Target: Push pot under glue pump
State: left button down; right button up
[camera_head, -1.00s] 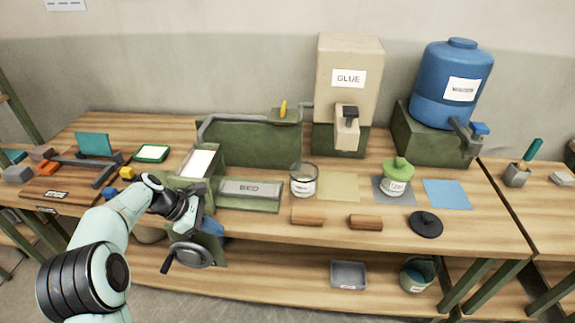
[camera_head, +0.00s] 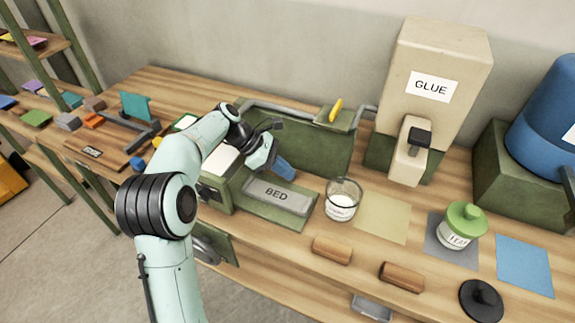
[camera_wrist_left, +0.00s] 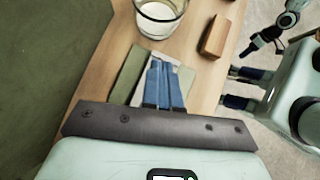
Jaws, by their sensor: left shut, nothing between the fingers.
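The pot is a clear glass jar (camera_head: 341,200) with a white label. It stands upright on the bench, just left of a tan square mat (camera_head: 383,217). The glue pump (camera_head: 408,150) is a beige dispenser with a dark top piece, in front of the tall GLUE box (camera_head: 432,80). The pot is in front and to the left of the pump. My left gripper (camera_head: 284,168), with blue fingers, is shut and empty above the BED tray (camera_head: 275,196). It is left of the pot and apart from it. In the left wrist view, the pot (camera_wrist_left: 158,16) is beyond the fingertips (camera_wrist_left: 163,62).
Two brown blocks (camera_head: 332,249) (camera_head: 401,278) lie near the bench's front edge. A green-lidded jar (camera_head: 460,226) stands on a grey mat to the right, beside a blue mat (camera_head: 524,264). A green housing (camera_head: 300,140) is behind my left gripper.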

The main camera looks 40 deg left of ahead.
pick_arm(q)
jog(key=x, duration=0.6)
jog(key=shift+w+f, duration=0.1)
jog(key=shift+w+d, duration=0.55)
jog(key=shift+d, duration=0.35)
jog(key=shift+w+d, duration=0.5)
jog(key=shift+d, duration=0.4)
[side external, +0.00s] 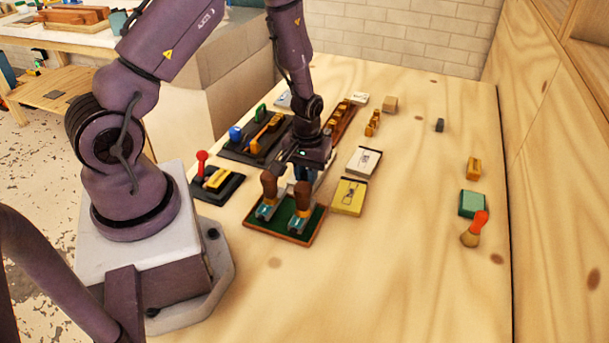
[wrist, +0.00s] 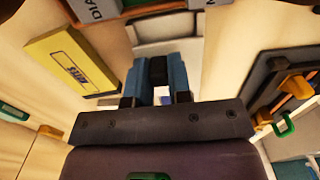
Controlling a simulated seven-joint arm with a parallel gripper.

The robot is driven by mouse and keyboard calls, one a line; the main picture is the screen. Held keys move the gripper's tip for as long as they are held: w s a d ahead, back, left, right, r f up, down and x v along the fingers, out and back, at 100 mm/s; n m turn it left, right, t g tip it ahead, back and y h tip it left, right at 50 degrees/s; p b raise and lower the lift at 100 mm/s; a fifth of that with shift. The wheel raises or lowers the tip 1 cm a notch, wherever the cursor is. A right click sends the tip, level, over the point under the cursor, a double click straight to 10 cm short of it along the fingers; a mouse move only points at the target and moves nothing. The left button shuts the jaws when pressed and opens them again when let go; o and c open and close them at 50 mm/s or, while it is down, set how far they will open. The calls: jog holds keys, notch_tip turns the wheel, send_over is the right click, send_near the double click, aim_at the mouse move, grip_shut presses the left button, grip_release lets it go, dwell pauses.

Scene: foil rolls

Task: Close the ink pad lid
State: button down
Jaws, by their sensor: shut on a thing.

****

# Stated problem
Reproduce all of the material exactly, apart from the pictures.

# Output for this exercise
Target: Push pot under glue pump
State: left button down; right button up
[camera_head, -1.00s] 
[camera_head, +0.00s] 
[camera_wrist_left, +0.00s] 
Jaws, by their sensor: left shut, nothing between the fingers.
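The pot is a clear glass jar (camera_head: 341,200) with a white label. It stands upright on the bench, just left of a tan square mat (camera_head: 383,217). The glue pump (camera_head: 408,150) is a beige dispenser with a dark top piece, in front of the tall GLUE box (camera_head: 432,80). The pot is in front and to the left of the pump. My left gripper (camera_head: 284,168), with blue fingers, is shut and empty above the BED tray (camera_head: 275,196). It is left of the pot and apart from it. In the left wrist view, the pot (camera_wrist_left: 158,16) is beyond the fingertips (camera_wrist_left: 163,62).
Two brown blocks (camera_head: 332,249) (camera_head: 401,278) lie near the bench's front edge. A green-lidded jar (camera_head: 460,226) stands on a grey mat to the right, beside a blue mat (camera_head: 524,264). A green housing (camera_head: 300,140) is behind my left gripper.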

The main camera looks 40 deg left of ahead.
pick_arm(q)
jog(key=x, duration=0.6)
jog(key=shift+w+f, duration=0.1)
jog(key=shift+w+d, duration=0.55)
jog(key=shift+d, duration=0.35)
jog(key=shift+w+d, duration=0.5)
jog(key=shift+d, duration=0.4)
[side external, +0.00s] 
[wrist, +0.00s] 
Controlling a simulated seven-joint arm with a parallel gripper.

The robot is driven by mouse and keyboard calls, one a line; the main picture is the screen. Held keys move the gripper's tip for as long as they are held: w s a d ahead, back, left, right, r f up, down and x v along the fingers, out and back, at 100 mm/s; n m turn it left, right, t g tip it ahead, back and y h tip it left, right at 50 degrees/s; p b raise and lower the lift at 100 mm/s; a fifth of that with shift. The wheel raises or lowers the tip 1 cm a notch, wherever the cursor is. A right click sends the tip, level, over the point under the cursor, a double click straight to 10 cm short of it along the fingers; a mouse move only points at the target and moves nothing. The left button shuts the jaws when pressed and opens them again when let go; o and c open and close them at 50 mm/s or, while it is down, set how far they will open. The calls: jog holds keys, notch_tip turns the wheel, send_over is the right click, send_near the double click, aim_at the mouse move, grip_shut presses the left button, grip_release lets it go, dwell pauses.

Scene: foil rolls

Task: Close the ink pad lid
State: button down
Jaws, by their sensor: shut on a thing.

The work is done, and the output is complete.